Exercise task.
Extract the complete listing and repeat it word for word.

Material provided.
= = = = =
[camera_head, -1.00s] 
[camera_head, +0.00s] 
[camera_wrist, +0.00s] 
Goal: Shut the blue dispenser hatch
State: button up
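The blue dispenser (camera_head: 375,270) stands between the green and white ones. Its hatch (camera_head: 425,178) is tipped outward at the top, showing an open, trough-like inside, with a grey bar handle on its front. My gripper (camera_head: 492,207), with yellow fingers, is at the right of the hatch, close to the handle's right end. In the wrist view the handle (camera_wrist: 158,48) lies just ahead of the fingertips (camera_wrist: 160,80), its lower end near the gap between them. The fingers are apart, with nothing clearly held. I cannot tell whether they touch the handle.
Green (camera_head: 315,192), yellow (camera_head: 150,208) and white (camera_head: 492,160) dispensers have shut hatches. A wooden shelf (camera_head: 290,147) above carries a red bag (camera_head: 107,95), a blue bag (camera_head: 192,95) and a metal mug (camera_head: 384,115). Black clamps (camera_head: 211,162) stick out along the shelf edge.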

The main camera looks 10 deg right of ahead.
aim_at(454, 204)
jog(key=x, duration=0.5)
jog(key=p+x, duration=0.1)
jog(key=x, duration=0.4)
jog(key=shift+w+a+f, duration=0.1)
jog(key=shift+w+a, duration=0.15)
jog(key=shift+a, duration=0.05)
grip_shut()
= = = = =
The answer.
[camera_head, -1.00s] 
[camera_head, +0.00s] 
[camera_wrist, +0.00s] 
Goal: Shut the blue dispenser hatch
State: button up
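The blue dispenser (camera_head: 375,270) stands between the green and white ones. Its hatch (camera_head: 425,178) is tipped outward at the top, showing an open, trough-like inside, with a grey bar handle on its front. My gripper (camera_head: 492,207), with yellow fingers, is at the right of the hatch, close to the handle's right end. In the wrist view the handle (camera_wrist: 158,48) lies just ahead of the fingertips (camera_wrist: 160,80), its lower end near the gap between them. The fingers are apart, with nothing clearly held. I cannot tell whether they touch the handle.
Green (camera_head: 315,192), yellow (camera_head: 150,208) and white (camera_head: 492,160) dispensers have shut hatches. A wooden shelf (camera_head: 290,147) above carries a red bag (camera_head: 107,95), a blue bag (camera_head: 192,95) and a metal mug (camera_head: 384,115). Black clamps (camera_head: 211,162) stick out along the shelf edge.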

The main camera looks 10 deg right of ahead.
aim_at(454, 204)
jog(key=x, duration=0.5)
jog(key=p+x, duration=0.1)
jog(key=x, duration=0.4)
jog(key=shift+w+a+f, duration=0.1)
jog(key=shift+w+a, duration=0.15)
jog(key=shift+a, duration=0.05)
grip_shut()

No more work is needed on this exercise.